Estoy acostumbrada a tomar decisiones, cerrar círculos, avanzar. Y no he podido hacerlo. Entre los pocos logros que tengo es estar. Al menos eso siento.

Sin embargo, mientras escribo todo esto en tonos tan agrios y oscuros, recuerdo los momentos de luz. Haber escrito una novela. Haber trabajado con personas maravillosas. Haber conocido gente fantástica. Haber conservado a mis amigas a pesar de mi estado calamitoso. Haber hecho galletas con mis hijos.

El año está terminando en una nota amarga. Y no puedo dejar de pensar que es adecuado que termine así.

A veces hay que comenzar de cero. Y hacerlo varias veces. Porque el fin nunca marca el verdadero desenlace de nuestras historias, sólo el comienzo de nuevos ciclos.

Espero, sinceramente, que haya terminado de atravesar el pantano y pueda volver a avanzar. Al menos sé que sigo.

La realidad no existe

Regreso siempre a cosas que me intrigan. Cosas que son tan trascendentales, que se vuelven irrelevantes. Cosas como “¿lo que yo miro como rojo y otra persona llama rojo, lo mirará ella como lo que yo llamo verde?”. La percepción del mundo dentro del cerebro de cada quien es lo que le da forma a cómo pensamos.

Y no importa. Porque jamás podremos meternos verdaderamente en la mente de alguien más para ver el universo a través de sus ojos. Sólo podemos aspirar a comunicarnos con la suficiente capacidad como para conectarnos en algún nivel.

La vida se percibe desde nuestro centro. Por eso sí, cada uno somos el centro del universo. Pero hay muchos, muchísimos universos y no vivimos aislados. Al menos no los que buscamos tener relaciones.

Tenemos que llegar a orbitarnos. Más cerca de unos que de otros. Tratar de experimentar la vida como la perciben los demás es ampliar nuestra propia vida.

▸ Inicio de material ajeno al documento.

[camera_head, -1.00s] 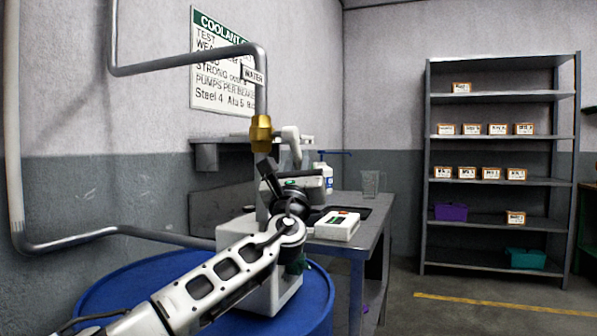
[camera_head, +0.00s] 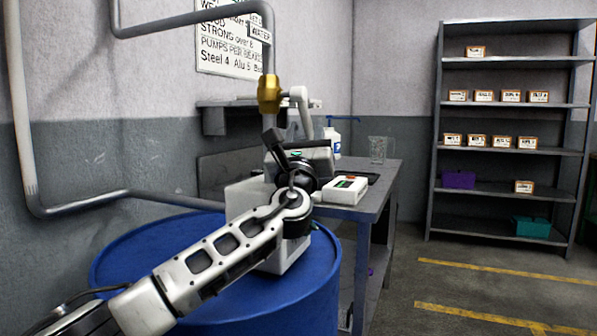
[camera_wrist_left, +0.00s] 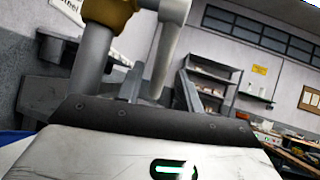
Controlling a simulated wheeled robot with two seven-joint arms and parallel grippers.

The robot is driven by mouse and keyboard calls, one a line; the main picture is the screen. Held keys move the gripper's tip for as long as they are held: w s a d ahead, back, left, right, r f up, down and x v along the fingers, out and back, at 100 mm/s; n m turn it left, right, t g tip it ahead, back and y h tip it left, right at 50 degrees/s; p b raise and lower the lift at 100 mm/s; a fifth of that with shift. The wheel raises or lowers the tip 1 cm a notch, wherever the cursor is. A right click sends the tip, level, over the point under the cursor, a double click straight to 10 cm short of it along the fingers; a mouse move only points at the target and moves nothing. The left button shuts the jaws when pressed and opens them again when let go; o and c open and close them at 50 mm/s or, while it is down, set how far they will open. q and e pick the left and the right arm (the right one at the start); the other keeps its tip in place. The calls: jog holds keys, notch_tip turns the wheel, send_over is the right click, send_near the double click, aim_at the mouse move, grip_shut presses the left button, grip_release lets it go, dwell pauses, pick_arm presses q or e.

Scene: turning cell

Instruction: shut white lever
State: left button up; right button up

La realidad universal como tal sólo existe en lo más básico, en el mundo de los hechos fríos y duros. Las matemáticas como lenguaje son milagrosas. Pero no son suficiente.

El ser binario ayuda a ser efectivo. A cerrar ciclos. A dejar atrás. Pero no sirve para vivir plenamente. Porque la verdad es tan amplia como personas que la viven. Y los sentimientos, por muy básicos que sean, rara vez son sencillos sin ser complejos.

El negro sigue siendo mi color favorito. Quién sabe si es el mismo para todos. Y tampoco importa.